In the first post on Player Value, we discussed some of the basic types of baseball related data along with the strengths and weaknesses of each type.  If I was to summarize this post as succinctly as possible, I would say that primary data is the most reliable while the more calculations you have to make to produce a given statistic, the more opportunity for error is introduced.  On the other hand, primary data may be limited in what it tells you about a player's performance than calculated data which is why we often prefer calculated data despite the increase opportunity for error.
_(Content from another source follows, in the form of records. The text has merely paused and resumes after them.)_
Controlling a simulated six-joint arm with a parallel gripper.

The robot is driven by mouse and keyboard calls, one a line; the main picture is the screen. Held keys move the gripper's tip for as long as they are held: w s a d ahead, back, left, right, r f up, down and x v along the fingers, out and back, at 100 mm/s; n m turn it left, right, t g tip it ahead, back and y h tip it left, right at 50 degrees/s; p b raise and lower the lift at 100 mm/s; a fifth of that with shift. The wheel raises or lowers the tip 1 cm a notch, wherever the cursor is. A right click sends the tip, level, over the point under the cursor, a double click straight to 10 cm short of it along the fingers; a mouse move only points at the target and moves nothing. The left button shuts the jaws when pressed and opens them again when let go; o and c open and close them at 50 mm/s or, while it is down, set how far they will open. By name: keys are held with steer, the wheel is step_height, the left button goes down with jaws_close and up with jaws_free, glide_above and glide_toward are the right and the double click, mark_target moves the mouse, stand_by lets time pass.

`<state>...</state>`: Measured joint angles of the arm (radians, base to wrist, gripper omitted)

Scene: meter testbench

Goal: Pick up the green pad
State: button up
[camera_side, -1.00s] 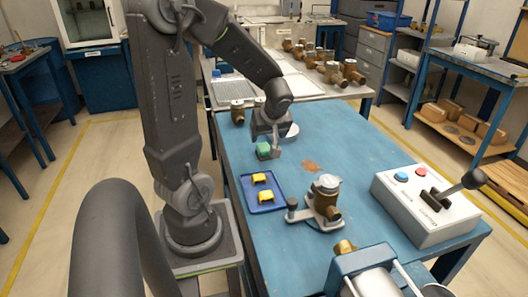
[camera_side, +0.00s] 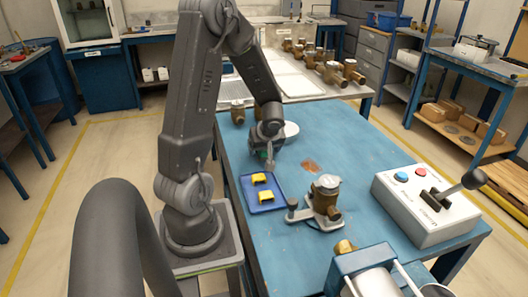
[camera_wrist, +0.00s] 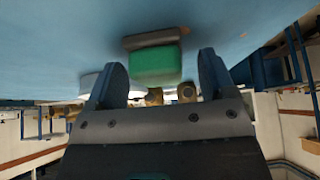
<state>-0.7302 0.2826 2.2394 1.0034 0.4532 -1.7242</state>
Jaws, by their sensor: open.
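The green pad (camera_wrist: 155,65) is a small green block in the wrist view, against a grey-brown piece (camera_wrist: 150,40) on the blue table. My gripper (camera_wrist: 163,62) is open, with one finger on each side of the pad and visible gaps between. I cannot tell how far the fingertips are from the table. In the side view my gripper (camera_side: 267,156) is low over the table, behind the blue tray, and hides most of the pad, leaving only a bit of green (camera_side: 263,154) showing.
A blue tray (camera_side: 276,205) with two yellow pads (camera_side: 262,179) lies nearer the camera. A brass meter on a stand (camera_side: 326,196) and a white control box with a lever (camera_side: 425,207) stand to the right. A round white dish (camera_side: 291,130) is close behind my gripper.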

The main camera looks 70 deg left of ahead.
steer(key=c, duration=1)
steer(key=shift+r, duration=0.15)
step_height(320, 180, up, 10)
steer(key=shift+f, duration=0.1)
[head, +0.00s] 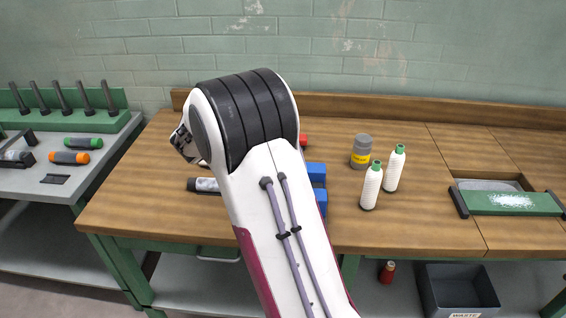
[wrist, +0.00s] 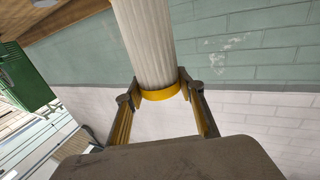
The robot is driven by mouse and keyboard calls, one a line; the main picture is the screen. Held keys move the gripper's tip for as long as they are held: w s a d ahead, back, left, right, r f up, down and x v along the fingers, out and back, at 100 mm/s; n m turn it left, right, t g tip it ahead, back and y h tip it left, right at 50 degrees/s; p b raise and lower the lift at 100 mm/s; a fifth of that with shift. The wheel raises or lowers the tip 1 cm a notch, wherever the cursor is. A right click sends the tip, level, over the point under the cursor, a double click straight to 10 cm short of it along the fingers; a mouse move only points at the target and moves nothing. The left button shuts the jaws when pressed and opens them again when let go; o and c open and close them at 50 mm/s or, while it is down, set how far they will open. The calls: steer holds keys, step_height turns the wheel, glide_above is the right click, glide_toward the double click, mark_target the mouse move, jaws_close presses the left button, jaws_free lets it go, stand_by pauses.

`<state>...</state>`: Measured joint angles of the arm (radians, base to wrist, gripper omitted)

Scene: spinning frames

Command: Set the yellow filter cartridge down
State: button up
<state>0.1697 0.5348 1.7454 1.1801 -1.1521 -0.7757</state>
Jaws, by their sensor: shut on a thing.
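In the wrist view, the yellow filter cartridge (wrist: 147,45) is a white ribbed cylinder with a yellow band at its near end. My gripper (wrist: 160,90) is shut on it at the yellow band, one finger on each side. The cartridge's far end runs out of the top of the wrist view, so I cannot see what lies there. In the head view, my arm hides the gripper's fingers and the cartridge.
On the wooden bench (head: 142,205) stand two white cylinders with green tops (head: 371,187) (head: 394,170) and a grey can (head: 361,158). Blue blocks (head: 316,173) sit beside my arm. Bare wood shows at the left front.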

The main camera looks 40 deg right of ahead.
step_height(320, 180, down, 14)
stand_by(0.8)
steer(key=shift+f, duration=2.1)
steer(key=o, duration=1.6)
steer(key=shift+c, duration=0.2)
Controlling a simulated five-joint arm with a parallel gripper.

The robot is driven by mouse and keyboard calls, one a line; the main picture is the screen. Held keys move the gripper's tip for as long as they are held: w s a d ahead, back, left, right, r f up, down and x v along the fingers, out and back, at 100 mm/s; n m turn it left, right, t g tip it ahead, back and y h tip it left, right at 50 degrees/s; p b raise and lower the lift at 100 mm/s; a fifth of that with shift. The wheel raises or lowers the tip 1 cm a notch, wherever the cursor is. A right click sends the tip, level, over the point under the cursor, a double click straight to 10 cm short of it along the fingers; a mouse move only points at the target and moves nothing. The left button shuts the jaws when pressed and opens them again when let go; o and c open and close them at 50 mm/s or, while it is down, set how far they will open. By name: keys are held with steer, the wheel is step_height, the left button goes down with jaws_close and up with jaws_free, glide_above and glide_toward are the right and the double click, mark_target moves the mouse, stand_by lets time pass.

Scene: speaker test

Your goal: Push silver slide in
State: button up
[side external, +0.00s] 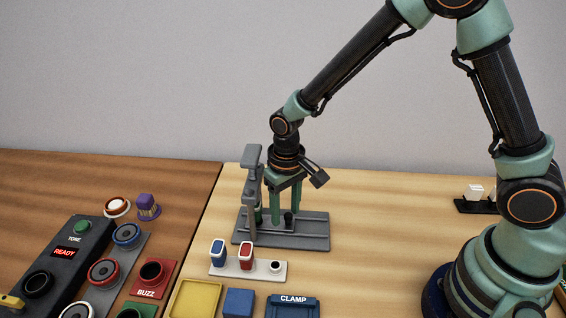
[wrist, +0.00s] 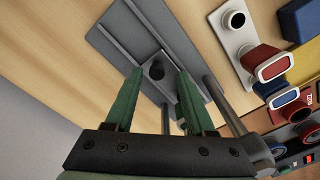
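A grey slide fixture (side external: 315,232) lies flat on the light wood table, with an upright grey post and a grey top block (side external: 253,157) at its left end. My gripper (side external: 285,210) points down over the fixture, beside the post.
A white panel (side external: 262,271) with blue and red pieces stands in front of the fixture. A yellow tray (side external: 195,300), a blue block (side external: 239,302) and a blue clamp box (side external: 292,306) lie nearer. A dark speaker-test unit (side external: 60,262) is at left.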

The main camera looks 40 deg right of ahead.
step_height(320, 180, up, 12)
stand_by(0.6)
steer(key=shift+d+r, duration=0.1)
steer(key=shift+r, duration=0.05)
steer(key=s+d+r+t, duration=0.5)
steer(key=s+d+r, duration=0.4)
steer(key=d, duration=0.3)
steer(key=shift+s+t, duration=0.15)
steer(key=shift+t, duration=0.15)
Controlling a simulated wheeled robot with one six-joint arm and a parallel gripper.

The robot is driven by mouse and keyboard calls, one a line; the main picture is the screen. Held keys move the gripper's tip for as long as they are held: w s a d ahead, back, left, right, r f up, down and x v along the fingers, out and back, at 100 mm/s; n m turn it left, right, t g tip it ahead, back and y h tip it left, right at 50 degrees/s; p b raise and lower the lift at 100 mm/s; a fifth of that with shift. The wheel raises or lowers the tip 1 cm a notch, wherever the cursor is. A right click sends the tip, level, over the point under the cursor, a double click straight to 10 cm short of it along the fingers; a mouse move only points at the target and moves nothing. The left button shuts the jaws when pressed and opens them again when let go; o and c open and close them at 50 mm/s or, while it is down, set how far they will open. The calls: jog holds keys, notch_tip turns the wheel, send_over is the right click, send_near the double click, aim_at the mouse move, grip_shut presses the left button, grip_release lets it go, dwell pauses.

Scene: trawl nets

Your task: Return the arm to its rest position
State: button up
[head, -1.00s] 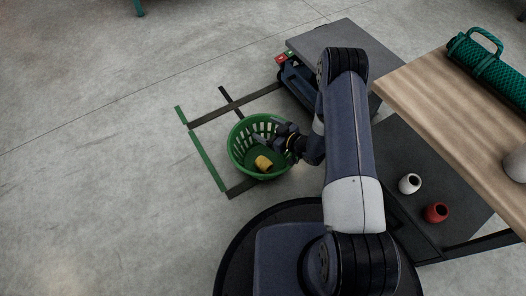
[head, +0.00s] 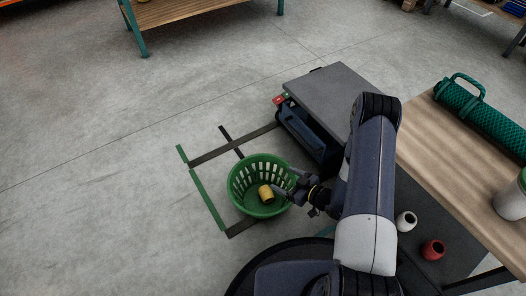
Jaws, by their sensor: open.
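My arm (head: 368,180) reaches forward from my base in the head view, bent at its elbow. My gripper (head: 286,188) is open at the right rim of a green basket (head: 238,190) on the floor. A yellow float (head: 266,194) lies inside the basket, to the left of the fingers and apart from them as far as I can see. The fingers seem empty.
A grey-topped cart (head: 330,95) stands behind the arm. At right, a wooden bench (head: 450,160) holds a green net roll (head: 485,125) and a white container (head: 512,200). White (head: 406,221) and red (head: 433,249) floats lie below it. Floor at left is clear.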

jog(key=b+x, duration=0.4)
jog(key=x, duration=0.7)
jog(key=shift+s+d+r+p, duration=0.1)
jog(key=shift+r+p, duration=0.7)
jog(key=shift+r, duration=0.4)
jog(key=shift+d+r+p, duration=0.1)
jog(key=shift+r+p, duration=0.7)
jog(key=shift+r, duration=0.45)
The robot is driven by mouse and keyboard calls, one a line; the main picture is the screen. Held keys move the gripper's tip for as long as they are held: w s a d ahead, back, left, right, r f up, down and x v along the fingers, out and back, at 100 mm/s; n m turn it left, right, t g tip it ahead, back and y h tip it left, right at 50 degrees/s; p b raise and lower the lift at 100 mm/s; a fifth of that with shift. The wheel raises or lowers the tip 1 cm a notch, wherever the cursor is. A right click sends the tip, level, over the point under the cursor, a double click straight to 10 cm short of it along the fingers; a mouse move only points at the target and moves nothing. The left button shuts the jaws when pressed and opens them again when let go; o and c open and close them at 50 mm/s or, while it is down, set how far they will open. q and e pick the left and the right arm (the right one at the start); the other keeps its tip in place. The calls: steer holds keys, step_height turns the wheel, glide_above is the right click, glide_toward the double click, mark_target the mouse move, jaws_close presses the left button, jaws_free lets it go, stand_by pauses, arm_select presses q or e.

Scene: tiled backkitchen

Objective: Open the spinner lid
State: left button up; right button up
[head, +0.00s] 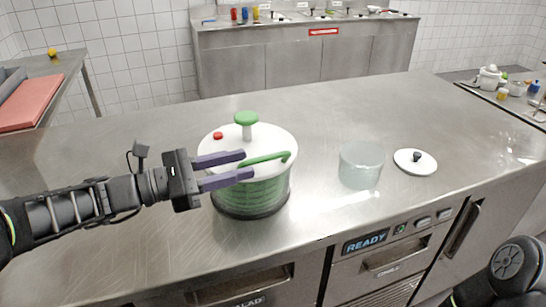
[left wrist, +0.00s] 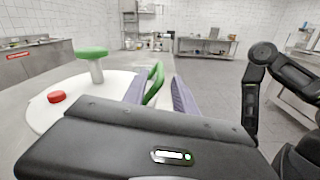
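The salad spinner (head: 250,190) stands on the steel counter, with a green basket showing through its clear bowl. Its white lid (head: 222,145) is on top, with a green knob (head: 246,118), a red button (head: 218,135) and a green handle (head: 268,158). My left gripper (head: 248,164) is over the lid, its two purple fingers apart. In the left wrist view the green handle (left wrist: 154,82) rises between the fingers, with a gap visible on the right side. The knob (left wrist: 92,54) and red button (left wrist: 56,96) are to the left there. My right gripper is out of view.
A clear glass bowl (head: 361,167) and a small white lid with a dark knob (head: 415,162) are right of the spinner. The counter (head: 330,110) is bare behind them. A red board (head: 30,100) lies on the left side table. A drawer front reads READY (head: 366,241).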

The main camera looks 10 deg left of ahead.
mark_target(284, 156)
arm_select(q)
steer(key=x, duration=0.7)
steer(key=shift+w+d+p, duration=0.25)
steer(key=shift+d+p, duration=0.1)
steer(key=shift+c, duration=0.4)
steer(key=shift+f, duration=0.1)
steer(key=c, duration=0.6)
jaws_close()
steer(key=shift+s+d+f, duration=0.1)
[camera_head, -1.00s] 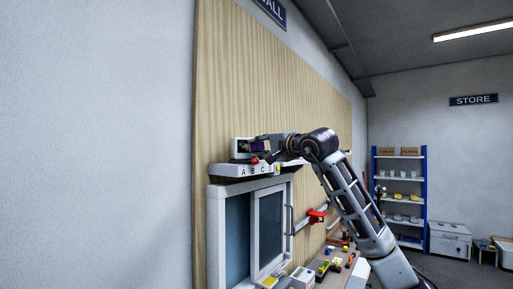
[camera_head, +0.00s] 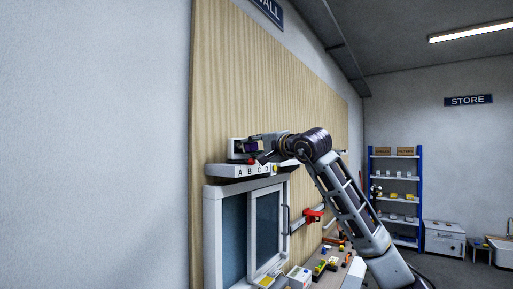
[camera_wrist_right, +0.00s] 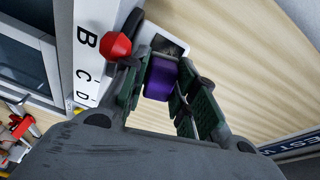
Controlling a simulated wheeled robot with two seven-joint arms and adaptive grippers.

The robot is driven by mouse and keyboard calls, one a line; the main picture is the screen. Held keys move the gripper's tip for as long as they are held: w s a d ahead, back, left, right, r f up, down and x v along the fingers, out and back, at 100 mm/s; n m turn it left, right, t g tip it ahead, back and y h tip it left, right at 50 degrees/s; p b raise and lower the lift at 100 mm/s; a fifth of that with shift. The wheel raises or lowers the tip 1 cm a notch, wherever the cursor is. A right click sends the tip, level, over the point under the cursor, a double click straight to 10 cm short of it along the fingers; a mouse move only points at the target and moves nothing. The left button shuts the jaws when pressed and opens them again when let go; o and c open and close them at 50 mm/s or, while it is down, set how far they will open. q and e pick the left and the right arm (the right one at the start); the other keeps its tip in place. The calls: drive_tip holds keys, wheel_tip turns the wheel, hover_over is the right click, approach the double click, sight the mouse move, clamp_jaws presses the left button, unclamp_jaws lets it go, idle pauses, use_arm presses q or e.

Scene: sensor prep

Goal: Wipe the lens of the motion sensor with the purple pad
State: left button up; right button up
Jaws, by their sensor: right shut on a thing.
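My right gripper (camera_head: 256,148) is at the wooden wall panel, just above the shelf lettered A B C D. In the right wrist view its fingers (camera_wrist_right: 162,82) are shut on the purple pad (camera_wrist_right: 160,78). The pad also shows as a small purple patch in the head view (camera_head: 251,146). Just beyond the pad is a white box with a dark face, which looks like the motion sensor (camera_wrist_right: 168,42); in the head view it is a whitish block (camera_head: 236,149) at the shelf's left end. I cannot tell whether pad and lens touch. My left gripper is not in view.
A red knob (camera_wrist_right: 116,46) is close beside my right fingers. A red clamp-like thing (camera_head: 313,215) is on the panel to the right. Below is a cluttered bench (camera_head: 330,280).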

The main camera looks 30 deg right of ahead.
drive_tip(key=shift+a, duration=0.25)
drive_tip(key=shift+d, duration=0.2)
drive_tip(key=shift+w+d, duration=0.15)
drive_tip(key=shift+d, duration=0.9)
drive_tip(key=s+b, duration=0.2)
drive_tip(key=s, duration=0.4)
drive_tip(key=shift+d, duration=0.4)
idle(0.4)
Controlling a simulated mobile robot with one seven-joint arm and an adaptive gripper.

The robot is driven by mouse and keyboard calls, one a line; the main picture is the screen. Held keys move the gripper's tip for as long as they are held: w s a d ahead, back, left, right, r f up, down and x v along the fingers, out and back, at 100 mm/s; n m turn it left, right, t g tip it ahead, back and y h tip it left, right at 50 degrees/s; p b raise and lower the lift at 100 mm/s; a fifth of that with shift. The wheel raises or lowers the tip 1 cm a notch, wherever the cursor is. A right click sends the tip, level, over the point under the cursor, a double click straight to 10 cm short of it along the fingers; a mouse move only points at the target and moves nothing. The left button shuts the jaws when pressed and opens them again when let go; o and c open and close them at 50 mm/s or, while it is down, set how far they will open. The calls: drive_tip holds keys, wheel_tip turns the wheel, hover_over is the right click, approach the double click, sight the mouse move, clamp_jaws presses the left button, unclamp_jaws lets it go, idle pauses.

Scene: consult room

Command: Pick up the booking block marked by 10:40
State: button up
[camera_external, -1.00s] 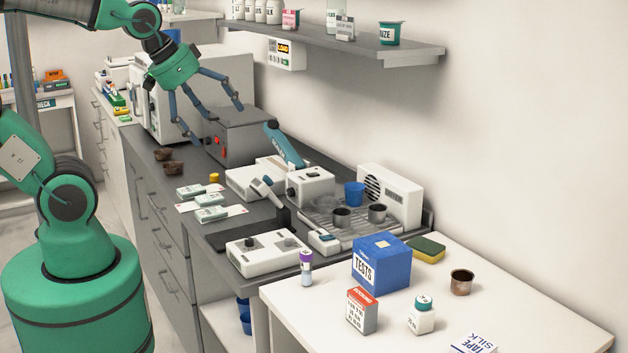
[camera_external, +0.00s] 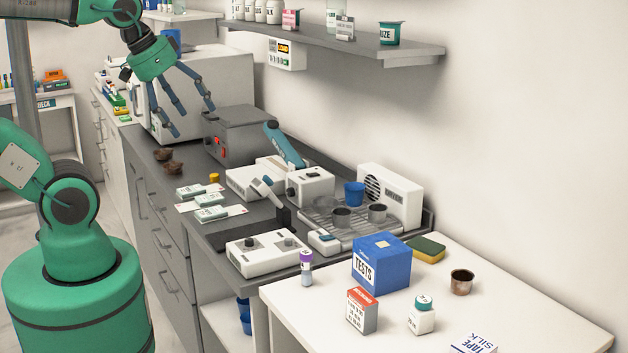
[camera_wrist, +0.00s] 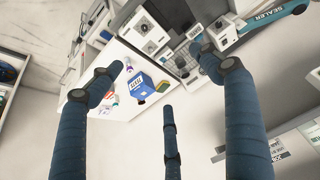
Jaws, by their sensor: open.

Offensive statistics have been around since practically the invention of the game, including fairly advanced and calculated measurements.  I recall reading about Slugging Percentage for the first time in the 1961 World Book Encyclopedia Yearbook!  On the other hand, defensive statistics have been extremely limited, probably due to difficulties in measurement.  For decades, defensive measurement was limited to Errors, Chances and Fielding Percentage, measures that I think we would all agree do not begin to quantify the contributions, positive or negative, of a player to defense.  Defense was largely in the eye of the beholder.  The conventional wisdom was that once you one a Gold Glove award for defensive excellence, you could pretty much count on winning it every year for the rest of your career.  You were also more likely to win a Gold Glove if you hit well too!

At the time Moneyball was written, statistics oriented GM"s like Billy Beane had come to totally discount defense in the formula for winning baseball.  Since they had no way to measure it, they preferred to write if off as a parameter to consider, rather than rely on scouting or "the smell test."  Their attitude was, "if you can't measure it, it doesn't exist."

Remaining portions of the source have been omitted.